EXERCISE OBJECTIVE: Read through the data and report every line in which the word "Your" occurs.

----- SUPPLIED MATERIAL

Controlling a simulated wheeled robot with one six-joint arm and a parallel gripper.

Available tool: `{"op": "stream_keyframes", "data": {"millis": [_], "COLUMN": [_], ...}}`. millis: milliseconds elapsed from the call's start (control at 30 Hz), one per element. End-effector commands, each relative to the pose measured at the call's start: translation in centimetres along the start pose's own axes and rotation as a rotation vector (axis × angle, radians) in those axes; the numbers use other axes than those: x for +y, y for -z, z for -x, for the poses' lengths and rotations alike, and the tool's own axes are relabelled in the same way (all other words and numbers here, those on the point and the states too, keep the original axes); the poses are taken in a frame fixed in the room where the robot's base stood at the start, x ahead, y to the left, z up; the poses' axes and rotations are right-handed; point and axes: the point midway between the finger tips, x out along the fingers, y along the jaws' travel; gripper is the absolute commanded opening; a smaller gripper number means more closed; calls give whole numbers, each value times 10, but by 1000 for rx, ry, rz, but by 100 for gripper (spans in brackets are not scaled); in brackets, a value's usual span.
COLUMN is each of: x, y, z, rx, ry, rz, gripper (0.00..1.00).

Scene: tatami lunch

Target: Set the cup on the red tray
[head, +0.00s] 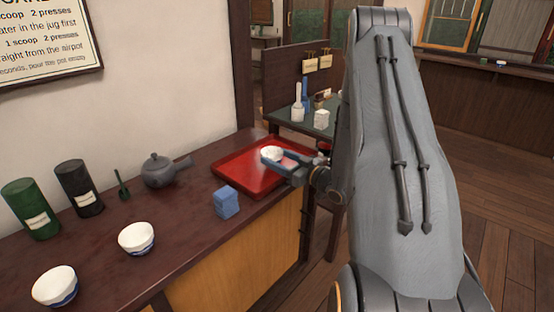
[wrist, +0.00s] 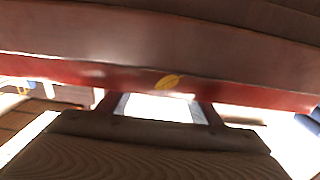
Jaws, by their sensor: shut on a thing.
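The red tray (head: 233,168) lies flat at the far end of the dark counter in the head view. A small white cup (head: 270,152) is between the fingers of my gripper (head: 279,158), over the tray's right part. My gripper is shut on the cup. I cannot tell whether the cup's base touches the tray. In the wrist view, a bright white surface, probably the cup (wrist: 158,107), shows between the two fingers. A red band with a yellow leaf mark crosses behind it.
On the counter stand a blue box (head: 227,202), a grey teapot (head: 162,170), two white bowls (head: 136,238) (head: 54,286), a green canister (head: 32,209) and a black canister (head: 79,187). A dark table (head: 318,131) with small items stands behind the tray.

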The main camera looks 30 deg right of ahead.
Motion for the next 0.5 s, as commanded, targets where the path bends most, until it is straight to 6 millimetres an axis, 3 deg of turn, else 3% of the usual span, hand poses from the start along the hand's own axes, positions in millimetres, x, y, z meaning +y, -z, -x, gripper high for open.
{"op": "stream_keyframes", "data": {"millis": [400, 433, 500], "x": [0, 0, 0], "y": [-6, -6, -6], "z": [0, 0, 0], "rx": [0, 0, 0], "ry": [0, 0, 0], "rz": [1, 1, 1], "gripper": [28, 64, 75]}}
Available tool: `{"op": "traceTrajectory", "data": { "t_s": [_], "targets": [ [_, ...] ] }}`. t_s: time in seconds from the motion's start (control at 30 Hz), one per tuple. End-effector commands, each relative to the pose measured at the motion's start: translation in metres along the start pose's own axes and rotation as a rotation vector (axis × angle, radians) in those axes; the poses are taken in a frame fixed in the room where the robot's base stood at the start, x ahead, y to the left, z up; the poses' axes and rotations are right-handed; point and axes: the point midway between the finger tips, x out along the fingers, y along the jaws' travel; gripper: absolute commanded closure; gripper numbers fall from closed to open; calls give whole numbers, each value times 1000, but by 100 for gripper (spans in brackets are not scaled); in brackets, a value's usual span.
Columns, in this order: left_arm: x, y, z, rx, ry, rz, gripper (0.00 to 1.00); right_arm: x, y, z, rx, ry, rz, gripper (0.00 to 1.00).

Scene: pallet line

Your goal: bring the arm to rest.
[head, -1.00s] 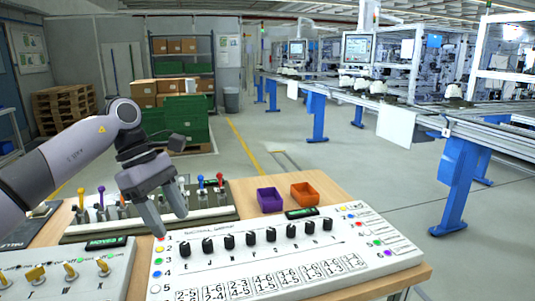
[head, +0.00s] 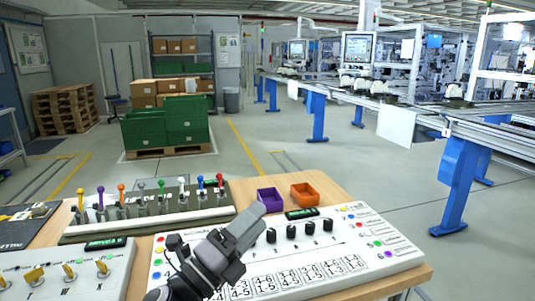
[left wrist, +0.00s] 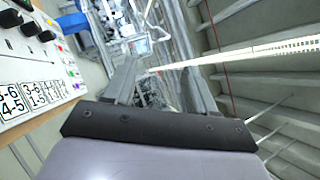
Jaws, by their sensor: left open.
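My left gripper (head: 250,222) is low at the front of the head view, over the white panel with black knobs (head: 365,262). Its fingers point up and to the right. In the left wrist view the two fingers (left wrist: 158,78) stand apart with nothing between them, and the hall's ceiling and line lie beyond. The gripper hides some of the panel's left knobs and labels. I cannot tell how far above the panel it is. My right gripper is in neither view.
On the wooden table (head: 335,183) stand a lever board (head: 160,222), a panel with yellow switches (head: 68,255), a purple bin (head: 270,200) and an orange bin (head: 305,195). Green crates (head: 187,118) on a pallet and a blue-legged line (head: 455,185) stand beyond, with open floor between.

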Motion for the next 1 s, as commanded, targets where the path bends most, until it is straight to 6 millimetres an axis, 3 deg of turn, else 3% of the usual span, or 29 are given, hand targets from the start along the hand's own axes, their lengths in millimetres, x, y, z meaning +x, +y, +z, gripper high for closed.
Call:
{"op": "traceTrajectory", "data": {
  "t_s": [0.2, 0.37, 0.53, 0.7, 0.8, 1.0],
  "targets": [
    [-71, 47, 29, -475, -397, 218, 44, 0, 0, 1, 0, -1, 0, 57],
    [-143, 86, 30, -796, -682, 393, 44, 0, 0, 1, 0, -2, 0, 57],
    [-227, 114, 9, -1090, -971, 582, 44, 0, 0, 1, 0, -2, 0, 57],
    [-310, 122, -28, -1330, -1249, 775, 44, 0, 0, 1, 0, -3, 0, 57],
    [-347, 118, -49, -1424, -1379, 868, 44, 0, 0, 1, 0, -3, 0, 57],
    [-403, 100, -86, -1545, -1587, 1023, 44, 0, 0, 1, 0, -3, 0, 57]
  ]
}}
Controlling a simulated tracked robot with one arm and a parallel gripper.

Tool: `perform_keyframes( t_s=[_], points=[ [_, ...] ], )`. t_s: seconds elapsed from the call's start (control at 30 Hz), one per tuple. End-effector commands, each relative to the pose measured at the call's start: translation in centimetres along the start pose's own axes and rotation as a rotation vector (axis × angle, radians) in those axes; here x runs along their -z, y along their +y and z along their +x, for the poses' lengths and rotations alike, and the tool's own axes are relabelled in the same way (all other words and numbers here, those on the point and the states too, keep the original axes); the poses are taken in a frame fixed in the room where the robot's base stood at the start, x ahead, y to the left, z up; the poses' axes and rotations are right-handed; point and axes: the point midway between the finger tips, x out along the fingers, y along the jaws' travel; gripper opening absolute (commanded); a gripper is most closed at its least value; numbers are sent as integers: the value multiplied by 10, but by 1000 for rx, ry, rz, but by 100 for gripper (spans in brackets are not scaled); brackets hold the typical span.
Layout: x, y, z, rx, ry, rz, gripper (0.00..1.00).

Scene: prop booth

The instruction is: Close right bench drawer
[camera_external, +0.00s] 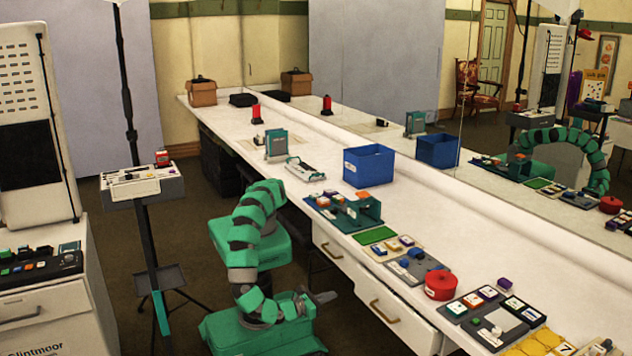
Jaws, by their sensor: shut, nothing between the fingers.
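The right bench drawer (402,318) is the white front with a brass handle, under the near part of the long white bench. It looks to stand slightly out from the bench, but I cannot tell how far. The left bench drawer (336,251) is farther along, also with a handle. My gripper (329,297) is small and grey at the end of my green arm, low and to the left of the right drawer's handle. Its fingers look closed, with nothing seen in them. It appears apart from the drawer front.
The bench top (330,184) carries a blue bin (369,167), a teal rack (345,210), a red round pot (440,285) and several small trays. A mirror behind reflects the bench and my arm. A tripod stand (150,250) and a white console (50,300) are on the left.

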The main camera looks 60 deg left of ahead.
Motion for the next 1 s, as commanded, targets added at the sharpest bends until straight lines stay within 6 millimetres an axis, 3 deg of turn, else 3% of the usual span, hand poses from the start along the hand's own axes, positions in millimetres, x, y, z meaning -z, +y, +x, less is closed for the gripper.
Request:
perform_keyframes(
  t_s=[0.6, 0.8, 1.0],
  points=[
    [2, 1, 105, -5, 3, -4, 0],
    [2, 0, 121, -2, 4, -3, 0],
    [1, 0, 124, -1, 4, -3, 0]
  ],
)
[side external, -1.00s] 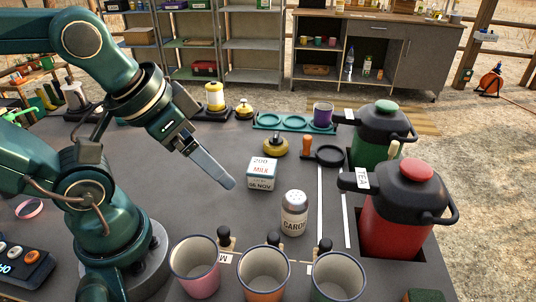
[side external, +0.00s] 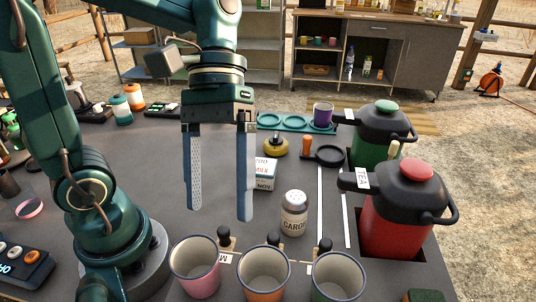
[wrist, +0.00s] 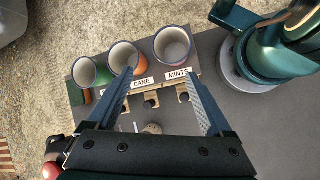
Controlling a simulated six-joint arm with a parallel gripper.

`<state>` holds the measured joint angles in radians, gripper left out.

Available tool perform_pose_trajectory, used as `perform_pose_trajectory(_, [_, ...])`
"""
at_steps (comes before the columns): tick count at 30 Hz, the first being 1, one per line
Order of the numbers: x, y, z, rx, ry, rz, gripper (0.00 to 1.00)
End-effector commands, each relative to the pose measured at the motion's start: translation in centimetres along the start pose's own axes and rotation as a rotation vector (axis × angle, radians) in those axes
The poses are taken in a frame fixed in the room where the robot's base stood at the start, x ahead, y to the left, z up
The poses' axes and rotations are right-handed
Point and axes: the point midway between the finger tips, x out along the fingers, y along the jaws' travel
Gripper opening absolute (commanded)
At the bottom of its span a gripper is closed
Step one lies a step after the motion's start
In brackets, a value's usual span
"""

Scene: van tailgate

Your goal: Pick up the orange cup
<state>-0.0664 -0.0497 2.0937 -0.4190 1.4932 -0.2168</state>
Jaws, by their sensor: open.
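The orange cup (side external: 265,291) stands upright at the table's front edge, in the middle of a row of three cups. In the wrist view the orange cup (wrist: 123,56) is again the middle one, seen from above with its mouth open. My gripper (side external: 220,213) points down with its fingers spread, empty. In the side view it appears behind and above the cups, left of the orange one. In the wrist view my gripper (wrist: 160,72) has its left fingertip by the orange cup, partly covering its lower right side.
The pink cup (side external: 198,285) and green cup (side external: 338,291) stand close on either side. Small black-knobbed pegs stand behind the row.

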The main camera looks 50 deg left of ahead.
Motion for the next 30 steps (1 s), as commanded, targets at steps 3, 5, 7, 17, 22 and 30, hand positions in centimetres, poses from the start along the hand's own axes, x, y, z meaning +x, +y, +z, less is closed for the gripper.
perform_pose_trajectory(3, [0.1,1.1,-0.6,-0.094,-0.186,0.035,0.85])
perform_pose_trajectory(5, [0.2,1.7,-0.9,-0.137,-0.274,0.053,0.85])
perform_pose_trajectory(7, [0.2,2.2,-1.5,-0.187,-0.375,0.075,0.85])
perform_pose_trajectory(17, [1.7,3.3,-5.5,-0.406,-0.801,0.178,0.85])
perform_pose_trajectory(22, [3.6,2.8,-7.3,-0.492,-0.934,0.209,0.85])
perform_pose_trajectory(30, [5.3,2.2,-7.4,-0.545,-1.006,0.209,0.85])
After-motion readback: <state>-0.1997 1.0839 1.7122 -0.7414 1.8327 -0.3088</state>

----------

TASK ANSWER:
Your goal: bring the arm to rest.
Your goal: Pick up the orange cup

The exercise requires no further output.